Me too! C&C is an interesting concept of melding the structural improvements of 3.5 with a back to basics emphasis on ease of play, creation per basic etc. Castle Zagyg is something that I would have bought the first copy of in any year.

With that being said, if evidence suggests Eberron has value, I'll take a look (maybe I'll buy an adventure rather than the setting to see if it is worth much) but there is no rush at all since it simply sounds like it is more 3.5e in feel than base 3.5e.
 

I'm not going to buy it. It sounds like a wonderfully put-together campaign setting and it would be an utter shame to dismantle it just to use the strongest parts in my setting without bringing in their balancing weaknesses as well.

Frankly, IMC, Warforged have one place in my campaign -- the wizard's garage, in pieces with all of the other uppity constructs who think that they're setient and have souls. (We've got wizards with garages. And libraries. And they don't adventure much because they're always studying books or taking apart warforged, see?;))

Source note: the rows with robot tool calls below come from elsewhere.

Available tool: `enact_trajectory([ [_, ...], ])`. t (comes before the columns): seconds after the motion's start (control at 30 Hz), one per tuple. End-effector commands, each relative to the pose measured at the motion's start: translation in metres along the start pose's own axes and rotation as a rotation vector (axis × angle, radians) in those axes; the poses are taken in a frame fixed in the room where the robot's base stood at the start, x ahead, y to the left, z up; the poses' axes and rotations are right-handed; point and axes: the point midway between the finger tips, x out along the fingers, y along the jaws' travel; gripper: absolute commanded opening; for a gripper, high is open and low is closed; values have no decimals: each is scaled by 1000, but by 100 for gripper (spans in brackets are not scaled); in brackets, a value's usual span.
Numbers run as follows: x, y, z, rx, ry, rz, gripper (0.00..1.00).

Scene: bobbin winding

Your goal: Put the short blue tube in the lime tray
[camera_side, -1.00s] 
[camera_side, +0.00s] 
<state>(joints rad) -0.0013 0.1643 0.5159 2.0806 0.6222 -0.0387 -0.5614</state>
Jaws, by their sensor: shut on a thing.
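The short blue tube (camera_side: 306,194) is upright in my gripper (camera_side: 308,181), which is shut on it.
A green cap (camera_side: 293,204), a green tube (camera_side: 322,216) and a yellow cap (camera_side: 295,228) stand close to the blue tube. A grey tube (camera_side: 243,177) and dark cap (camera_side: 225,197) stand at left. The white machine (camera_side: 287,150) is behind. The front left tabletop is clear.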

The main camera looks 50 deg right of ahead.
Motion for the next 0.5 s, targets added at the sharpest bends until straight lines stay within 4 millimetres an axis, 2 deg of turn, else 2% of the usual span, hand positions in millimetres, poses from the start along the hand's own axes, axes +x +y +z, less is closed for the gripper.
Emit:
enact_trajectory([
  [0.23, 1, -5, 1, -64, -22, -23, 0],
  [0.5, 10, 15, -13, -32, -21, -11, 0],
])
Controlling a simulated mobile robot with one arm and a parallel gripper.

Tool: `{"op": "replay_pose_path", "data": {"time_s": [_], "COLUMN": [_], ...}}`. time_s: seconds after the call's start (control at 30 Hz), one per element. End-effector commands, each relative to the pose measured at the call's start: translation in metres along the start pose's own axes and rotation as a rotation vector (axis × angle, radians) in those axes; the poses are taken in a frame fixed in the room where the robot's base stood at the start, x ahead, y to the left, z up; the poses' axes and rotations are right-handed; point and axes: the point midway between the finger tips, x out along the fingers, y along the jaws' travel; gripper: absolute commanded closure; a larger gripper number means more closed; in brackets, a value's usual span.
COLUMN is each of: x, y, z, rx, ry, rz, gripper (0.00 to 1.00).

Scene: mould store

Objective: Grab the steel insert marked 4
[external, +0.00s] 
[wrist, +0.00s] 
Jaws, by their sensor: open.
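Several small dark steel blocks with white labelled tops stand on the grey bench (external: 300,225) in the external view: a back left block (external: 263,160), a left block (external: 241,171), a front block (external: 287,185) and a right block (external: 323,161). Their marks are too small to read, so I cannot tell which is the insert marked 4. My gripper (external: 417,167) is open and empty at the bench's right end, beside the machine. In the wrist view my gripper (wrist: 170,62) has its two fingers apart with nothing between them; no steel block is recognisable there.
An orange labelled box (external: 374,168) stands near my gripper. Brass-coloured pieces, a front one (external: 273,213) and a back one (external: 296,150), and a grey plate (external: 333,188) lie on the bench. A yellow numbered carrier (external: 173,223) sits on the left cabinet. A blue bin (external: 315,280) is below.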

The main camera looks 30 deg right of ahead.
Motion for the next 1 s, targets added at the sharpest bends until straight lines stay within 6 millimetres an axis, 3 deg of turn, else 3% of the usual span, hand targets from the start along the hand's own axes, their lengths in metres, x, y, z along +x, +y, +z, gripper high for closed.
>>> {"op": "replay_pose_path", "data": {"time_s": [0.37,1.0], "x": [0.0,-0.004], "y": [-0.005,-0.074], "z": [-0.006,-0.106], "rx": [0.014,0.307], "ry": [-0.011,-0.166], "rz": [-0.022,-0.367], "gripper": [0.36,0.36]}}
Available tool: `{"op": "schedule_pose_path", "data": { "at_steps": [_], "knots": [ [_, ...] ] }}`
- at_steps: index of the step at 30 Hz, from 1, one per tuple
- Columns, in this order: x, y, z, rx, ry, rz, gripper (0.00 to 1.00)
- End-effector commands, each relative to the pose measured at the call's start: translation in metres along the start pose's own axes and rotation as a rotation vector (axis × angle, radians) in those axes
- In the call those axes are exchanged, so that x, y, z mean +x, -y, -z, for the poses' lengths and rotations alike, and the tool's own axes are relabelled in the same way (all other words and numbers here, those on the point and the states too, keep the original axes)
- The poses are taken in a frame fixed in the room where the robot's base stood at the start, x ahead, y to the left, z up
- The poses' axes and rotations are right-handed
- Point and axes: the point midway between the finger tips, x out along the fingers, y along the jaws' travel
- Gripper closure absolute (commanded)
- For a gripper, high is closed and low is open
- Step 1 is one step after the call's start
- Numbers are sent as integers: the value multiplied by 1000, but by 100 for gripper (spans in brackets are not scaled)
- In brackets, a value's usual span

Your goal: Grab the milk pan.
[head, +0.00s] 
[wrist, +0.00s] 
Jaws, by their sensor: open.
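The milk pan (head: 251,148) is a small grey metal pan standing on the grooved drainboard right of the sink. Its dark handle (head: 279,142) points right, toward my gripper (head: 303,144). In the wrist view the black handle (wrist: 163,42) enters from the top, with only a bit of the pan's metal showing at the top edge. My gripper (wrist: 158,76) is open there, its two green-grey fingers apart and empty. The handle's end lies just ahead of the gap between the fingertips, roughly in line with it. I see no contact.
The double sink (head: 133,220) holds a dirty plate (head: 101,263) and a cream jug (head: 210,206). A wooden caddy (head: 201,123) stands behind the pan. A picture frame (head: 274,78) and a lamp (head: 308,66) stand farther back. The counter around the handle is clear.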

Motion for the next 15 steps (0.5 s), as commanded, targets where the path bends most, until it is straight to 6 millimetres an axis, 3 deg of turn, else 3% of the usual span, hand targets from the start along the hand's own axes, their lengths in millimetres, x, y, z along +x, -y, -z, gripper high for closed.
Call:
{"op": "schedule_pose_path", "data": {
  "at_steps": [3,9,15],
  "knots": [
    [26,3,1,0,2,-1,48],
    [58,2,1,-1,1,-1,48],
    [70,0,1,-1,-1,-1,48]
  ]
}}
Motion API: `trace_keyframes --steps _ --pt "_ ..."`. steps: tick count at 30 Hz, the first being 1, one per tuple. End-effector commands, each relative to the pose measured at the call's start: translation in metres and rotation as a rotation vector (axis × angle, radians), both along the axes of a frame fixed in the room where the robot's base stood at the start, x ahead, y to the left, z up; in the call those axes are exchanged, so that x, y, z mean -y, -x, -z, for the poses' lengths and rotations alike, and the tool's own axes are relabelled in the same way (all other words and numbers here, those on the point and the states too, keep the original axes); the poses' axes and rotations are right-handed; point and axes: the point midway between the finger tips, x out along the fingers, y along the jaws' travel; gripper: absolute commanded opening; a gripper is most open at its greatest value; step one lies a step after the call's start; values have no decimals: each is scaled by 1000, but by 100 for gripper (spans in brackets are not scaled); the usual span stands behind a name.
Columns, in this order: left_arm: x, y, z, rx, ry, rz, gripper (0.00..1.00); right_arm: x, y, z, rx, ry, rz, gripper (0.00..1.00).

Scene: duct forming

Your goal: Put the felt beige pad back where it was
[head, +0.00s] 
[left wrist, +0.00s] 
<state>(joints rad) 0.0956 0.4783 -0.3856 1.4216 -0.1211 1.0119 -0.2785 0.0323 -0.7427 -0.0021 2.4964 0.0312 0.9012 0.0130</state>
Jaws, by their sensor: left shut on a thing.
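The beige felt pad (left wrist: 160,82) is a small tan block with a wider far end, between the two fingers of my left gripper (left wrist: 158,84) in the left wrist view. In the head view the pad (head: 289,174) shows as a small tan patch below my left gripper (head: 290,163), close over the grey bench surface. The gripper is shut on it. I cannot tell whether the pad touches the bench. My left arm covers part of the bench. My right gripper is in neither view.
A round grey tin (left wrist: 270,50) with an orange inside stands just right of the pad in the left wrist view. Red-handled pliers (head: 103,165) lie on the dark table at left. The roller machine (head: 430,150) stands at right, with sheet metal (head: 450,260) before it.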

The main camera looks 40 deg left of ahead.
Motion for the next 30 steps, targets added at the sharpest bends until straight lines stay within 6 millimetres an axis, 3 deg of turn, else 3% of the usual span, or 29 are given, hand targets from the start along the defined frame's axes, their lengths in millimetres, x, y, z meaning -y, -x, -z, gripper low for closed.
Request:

Would I be interested in a straight Eberron campaign, core and focused? Sure, it certainly sounds pretty good. Warforged included -- they belong in Eberron. But see, I'm already running my homebrew and playing in somebody else's -- so I don't see the meticulously prepared Eberron as being anything that I'll actually use in the near future (as I've got my next 1.3 campaigns already lined up...).

::Kaze (got tired of waiting for a right-sized campaign setting for his games, so he built his own one session at a time -- Eberron may be perfect, but it's a couple of years too late.)
 


Psion said:
And plunder, if necessary. ;)
Plunder I will do. But still might run Eberron as a separate campaign.

Cats,

My advice if you want to plunder for Scarred Lands, do so. (Dragonmarks could be another form of Scion based power.) But probably use Malhavoc's "class books" as outside sources. (Hey with Book of Eldritch Might, Book of Hollowed Might and now Iron Might, I'm thinking I won't need the complete series. :P )
 

I'm really looking forward to it, myself. I'm definitely going to be running a game using the setting and so far all of my players have been pretty excited about it.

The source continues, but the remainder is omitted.